Erreicht wurde die Auslieferung vom spanischen Ermittlungsrichter Baltasar Garzon, der bereits 1998 den chilenischen Ex-Diktator Augusto Pinochet in London hatte festnehmen lassen. Bei Pinochet war der ehrgeizige Jurist allerdings 16 Monate später mit einem Prozess gescheitert, weil Großbritannien ihn in seine Heimat abschob.
Cavallos Überstellung an Spanien ist umso mehr ein juristischer Präzedenzfall, der von Menschenrechtsorganisationen als Meilenstein bei der weltweiten Verfolgung von Verbrechen gegen die Menschlichkeit gefeiert wird. Denn erstmals muss sich nun ein Scherge einer Militärdiktatur vor einem Gericht außerhalb der eigenen Landesgrenzen verantworten. Die Richter des Obersten Gerichts in Mexiko hatten am 11. Juni Cavallos Auslieferung an Spanien gebilligt - allerdings lediglich wegen Genozids und Terrorismus; Folterdelikte gelten nach mexikanischem Recht als verjährt. Dem Entscheid war ein jahrelanges Tauziehen zwischen Mexiko und Madrid vorangegangen. Der einstige Korvettenkapitän saß 1.000 Tage in Vorbeugehaft.
Cavallo hatte in Mexiko unter falschem Namen als Direktor eines Fahrzeugregisters unbehelligt gelebt, bis die dubiose Firma in die Schlagzeilen geriet und findige Reporter schließlich die wahre Identität des ehemaligen Offiziers aufdeckten. Beim anschließenden Versuch, sich in seine Heimat Argentinien abzusetzen, wurde er im August des Jahres 2000 auf dem Flughafen des Badeorts Cancun verhaftet.
Die Angehörigen der Opfer der argentinischen Militärdiktatur setzen große Hoffnungen in die spanische Justiz. Wäre Cavallo nämlich die Flucht in sein Land gelungen, hätte er dort wegen der geltenden Amnestiegesetze kaum etwas zu befürchten gehabt. "Mit der Ungesühntheit ist jetzt Schluss", meint etwa Ana Testa.

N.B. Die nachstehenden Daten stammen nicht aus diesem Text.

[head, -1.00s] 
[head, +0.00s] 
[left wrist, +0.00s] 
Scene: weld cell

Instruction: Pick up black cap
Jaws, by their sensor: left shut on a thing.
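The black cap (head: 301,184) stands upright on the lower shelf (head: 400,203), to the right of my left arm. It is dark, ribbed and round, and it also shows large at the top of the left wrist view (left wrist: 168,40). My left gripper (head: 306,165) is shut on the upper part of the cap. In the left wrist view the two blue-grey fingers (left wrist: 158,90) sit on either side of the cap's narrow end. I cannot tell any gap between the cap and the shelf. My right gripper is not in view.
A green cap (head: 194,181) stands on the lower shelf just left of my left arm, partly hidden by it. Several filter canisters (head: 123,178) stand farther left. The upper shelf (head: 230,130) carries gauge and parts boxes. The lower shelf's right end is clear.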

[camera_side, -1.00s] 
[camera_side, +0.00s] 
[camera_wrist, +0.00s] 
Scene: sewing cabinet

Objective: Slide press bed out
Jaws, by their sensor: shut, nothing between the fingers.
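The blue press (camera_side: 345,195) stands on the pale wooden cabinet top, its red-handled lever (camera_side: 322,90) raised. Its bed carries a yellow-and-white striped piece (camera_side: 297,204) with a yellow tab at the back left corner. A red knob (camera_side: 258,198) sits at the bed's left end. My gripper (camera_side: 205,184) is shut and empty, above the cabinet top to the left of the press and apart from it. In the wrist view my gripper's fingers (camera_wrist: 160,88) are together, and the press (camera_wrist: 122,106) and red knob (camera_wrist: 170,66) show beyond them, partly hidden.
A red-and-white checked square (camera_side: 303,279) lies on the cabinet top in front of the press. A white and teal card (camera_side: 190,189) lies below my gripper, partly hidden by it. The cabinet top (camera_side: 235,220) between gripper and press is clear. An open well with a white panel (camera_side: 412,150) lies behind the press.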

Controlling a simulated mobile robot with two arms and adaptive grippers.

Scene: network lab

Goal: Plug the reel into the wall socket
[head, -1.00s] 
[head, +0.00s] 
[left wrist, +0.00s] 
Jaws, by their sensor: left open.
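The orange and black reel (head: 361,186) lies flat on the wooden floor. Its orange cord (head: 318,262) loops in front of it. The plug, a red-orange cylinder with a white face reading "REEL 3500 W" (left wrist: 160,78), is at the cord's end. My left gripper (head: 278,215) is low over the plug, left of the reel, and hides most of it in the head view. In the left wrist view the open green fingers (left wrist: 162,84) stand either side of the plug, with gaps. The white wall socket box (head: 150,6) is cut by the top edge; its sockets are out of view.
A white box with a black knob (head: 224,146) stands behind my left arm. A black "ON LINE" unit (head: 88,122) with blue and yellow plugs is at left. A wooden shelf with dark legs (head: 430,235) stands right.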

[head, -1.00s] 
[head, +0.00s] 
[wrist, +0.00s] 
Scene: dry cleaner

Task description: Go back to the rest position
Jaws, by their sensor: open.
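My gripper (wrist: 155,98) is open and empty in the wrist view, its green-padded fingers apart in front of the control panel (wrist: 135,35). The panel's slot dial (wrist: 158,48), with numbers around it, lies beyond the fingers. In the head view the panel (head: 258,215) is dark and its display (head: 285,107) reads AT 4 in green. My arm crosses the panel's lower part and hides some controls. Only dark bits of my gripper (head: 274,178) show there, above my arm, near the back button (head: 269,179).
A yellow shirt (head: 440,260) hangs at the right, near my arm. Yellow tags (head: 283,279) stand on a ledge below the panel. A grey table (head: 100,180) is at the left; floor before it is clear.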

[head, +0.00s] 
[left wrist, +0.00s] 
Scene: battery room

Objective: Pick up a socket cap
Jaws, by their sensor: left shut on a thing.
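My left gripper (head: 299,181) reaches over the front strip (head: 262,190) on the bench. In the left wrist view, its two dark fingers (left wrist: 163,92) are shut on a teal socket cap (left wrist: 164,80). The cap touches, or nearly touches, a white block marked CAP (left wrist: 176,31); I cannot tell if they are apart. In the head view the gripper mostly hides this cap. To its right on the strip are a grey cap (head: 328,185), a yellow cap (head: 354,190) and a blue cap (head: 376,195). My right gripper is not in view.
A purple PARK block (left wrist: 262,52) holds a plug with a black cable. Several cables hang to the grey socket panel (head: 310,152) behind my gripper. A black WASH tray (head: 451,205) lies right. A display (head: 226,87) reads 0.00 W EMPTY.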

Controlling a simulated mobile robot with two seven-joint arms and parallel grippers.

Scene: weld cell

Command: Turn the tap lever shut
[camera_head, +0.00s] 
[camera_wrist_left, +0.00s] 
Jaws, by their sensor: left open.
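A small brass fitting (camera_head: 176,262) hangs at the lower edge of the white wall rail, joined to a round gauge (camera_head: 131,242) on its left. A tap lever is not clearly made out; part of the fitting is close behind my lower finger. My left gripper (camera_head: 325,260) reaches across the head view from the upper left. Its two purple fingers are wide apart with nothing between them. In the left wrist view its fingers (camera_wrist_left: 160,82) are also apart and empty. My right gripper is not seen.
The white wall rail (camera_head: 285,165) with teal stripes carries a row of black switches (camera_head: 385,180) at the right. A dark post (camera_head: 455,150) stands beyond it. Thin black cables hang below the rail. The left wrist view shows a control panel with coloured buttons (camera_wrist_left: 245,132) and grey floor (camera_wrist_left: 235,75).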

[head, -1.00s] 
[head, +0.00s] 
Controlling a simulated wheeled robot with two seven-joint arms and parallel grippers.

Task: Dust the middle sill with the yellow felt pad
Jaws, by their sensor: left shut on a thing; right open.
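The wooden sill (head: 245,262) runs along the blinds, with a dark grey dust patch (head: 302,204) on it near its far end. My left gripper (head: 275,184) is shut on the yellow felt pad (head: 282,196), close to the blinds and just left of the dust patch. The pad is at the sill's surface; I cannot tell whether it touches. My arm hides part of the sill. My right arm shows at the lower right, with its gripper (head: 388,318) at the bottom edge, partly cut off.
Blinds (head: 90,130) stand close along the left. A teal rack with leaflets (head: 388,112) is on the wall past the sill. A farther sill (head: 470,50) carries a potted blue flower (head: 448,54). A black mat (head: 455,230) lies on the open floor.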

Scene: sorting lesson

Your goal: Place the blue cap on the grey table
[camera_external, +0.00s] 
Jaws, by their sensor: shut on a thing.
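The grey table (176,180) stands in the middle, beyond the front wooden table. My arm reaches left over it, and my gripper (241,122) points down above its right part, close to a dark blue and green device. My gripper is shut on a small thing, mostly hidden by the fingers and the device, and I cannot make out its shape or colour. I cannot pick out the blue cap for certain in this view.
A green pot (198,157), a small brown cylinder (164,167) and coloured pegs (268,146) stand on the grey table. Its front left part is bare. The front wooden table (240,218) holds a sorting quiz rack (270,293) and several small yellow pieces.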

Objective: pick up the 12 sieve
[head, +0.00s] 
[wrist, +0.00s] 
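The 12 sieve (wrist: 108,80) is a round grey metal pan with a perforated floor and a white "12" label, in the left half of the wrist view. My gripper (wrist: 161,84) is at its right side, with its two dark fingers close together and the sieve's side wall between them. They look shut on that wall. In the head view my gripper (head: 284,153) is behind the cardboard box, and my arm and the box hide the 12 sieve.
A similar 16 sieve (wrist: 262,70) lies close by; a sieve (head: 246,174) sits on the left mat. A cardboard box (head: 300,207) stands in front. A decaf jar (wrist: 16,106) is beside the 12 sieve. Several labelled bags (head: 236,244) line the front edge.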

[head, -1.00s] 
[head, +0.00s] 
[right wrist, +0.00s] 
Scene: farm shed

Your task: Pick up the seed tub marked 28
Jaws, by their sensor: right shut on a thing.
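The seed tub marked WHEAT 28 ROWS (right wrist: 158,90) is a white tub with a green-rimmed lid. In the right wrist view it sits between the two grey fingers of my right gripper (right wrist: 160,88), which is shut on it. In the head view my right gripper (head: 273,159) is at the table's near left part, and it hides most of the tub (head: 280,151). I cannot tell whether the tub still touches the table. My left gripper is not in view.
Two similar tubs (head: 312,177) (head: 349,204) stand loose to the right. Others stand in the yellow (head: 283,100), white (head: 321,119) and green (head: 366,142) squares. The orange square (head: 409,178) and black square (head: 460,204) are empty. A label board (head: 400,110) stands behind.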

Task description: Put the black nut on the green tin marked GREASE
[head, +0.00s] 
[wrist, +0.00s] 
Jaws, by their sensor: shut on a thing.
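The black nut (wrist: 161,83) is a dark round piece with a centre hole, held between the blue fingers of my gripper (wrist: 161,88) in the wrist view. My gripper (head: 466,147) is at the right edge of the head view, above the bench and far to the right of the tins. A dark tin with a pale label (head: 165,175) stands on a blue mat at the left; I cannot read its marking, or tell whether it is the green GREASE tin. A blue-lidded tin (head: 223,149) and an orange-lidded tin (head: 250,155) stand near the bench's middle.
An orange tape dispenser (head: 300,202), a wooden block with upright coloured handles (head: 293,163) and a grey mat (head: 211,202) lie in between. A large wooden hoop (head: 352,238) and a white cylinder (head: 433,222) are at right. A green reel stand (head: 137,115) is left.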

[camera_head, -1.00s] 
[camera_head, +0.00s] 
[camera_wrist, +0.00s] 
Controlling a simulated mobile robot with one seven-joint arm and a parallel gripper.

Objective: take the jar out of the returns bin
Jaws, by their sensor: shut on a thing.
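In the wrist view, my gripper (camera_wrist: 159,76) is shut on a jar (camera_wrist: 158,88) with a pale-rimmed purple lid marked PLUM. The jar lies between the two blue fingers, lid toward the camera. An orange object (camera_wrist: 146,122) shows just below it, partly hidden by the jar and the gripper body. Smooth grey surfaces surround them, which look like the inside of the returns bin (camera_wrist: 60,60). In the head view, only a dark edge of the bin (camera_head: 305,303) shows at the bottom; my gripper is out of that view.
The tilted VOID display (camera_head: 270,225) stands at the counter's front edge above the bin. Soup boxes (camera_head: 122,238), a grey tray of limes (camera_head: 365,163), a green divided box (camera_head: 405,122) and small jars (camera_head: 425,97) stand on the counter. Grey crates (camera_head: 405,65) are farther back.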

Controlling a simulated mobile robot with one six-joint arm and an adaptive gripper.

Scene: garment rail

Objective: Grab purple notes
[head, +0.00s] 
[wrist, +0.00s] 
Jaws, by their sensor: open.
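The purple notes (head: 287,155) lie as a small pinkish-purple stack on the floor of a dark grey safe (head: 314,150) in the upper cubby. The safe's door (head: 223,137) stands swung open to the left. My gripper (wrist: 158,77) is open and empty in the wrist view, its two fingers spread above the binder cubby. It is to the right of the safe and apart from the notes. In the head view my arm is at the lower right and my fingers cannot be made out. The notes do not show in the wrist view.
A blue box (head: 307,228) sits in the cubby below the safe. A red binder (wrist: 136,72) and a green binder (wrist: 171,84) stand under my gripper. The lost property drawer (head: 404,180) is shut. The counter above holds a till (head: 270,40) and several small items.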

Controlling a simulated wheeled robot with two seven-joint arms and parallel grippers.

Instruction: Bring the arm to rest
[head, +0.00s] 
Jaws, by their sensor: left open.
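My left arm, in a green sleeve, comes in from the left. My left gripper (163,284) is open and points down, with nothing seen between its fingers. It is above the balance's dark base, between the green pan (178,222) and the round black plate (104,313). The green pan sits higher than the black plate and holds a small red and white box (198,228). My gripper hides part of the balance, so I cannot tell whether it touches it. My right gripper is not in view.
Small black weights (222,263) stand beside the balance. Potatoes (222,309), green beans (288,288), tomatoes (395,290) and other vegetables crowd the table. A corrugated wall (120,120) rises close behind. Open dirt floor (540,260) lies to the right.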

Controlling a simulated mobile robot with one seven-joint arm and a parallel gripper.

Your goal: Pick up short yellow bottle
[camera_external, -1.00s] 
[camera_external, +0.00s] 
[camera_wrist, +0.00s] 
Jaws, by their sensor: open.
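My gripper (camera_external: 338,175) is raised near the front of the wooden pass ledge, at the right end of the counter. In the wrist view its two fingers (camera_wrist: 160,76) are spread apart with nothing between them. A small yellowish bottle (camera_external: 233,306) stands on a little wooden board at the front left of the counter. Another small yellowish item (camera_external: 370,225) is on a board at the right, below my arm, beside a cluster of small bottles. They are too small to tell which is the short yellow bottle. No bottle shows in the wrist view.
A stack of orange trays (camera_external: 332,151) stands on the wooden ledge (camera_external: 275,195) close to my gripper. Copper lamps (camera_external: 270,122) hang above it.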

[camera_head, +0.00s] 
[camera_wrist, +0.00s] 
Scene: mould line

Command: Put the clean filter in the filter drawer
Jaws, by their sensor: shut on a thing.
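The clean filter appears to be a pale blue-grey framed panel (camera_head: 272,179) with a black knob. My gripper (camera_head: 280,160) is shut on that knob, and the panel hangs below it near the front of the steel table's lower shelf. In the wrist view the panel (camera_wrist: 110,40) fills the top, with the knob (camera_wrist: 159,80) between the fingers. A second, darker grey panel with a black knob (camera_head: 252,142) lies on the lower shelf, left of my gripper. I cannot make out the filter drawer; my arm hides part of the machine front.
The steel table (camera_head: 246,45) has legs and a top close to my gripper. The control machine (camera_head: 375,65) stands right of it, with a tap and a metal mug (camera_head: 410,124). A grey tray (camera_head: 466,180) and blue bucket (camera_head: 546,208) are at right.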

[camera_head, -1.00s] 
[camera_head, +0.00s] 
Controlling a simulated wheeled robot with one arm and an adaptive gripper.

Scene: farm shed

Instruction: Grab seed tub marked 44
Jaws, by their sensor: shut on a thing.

Ihr Mann war nach ihren Worten damals von den Männern Cavallos abgeführt worden. Sie sah ihn nie wieder. Aus Buenos Aires war die 48-Jährige bereits nach Mexiko gereist, um gegen "Serpico" auszusagen. "Als ich das Gefängnis sah, wo er einsaß, und wusste, wie nah er mir in diesem Augenblick war, stockte mir der Atem und ich brach weinend zusammen." Dennoch würde sie auch sofort nach Madrid fliegen, um dort vor Gericht zu erscheinen.
Genugtuung für Garzon
"Mit der Auslieferung Cavallos schließt sich ein Kreis, der seinerzeit mit der Freilassung Pinochets durch eine absurde politische Entscheidung durchbrochen wurde", sagt der argentinische Opferanwalt Carlos Slepoy, der seit Jahren in Madrid lebt und mit anderen Juristen als Nebenkläger auftritt. "Der Fall Cavallo wird in ganz Lateinamerika viele pensionierte Militärs erschüttert haben", meint auch die spanische Zeitung "El Pais".
Cavallos unfreiwillige Reise nach Madrid ist auch eine späte Genugtuung für Richter Garzon, der mit der Festnahme Pinochets damals zwar internationalen Ruhm erlangte, dessen Plan, Chiles Ex-Diktator zur Verantwortung zu ziehen, jedoch zum Scheitern gebracht wurde. Auch bei der Verfolgung von Menschenrechtsverletzungen während der achtjährigen argentinischen Militärdiktatur erlitt Garzon zahlreiche Rückschläge. So wurde 1999 ein von ihm beantragter Haftbefehl gegen die Ex-Militärmachthaber Jorge Videla und Leopoldo Galtieri, den ehemaligen Marinechef Emilio Massera sowie weiterer 95 Militärs wegen Folter, Vergewaltigung, Entführung und Genozids vom damaligen Präsidenten Fernando de la Rua in Buenos Aires abgelehnt. Auch Vorgänger Carlos Menem hatte Madrids Ermittlungen unter Hinweis auf die 1986, 1987 und von Menem höchst persönlich 1990 erweiterten Amnestiegesetze stets ignoriert. Mit Cavallo kann der 47-jährige Garzon nun endlich den Beweis antreten, dass Menschenrechtsverbrechen nicht mehr zwangsläufig ungesühnt bleiben.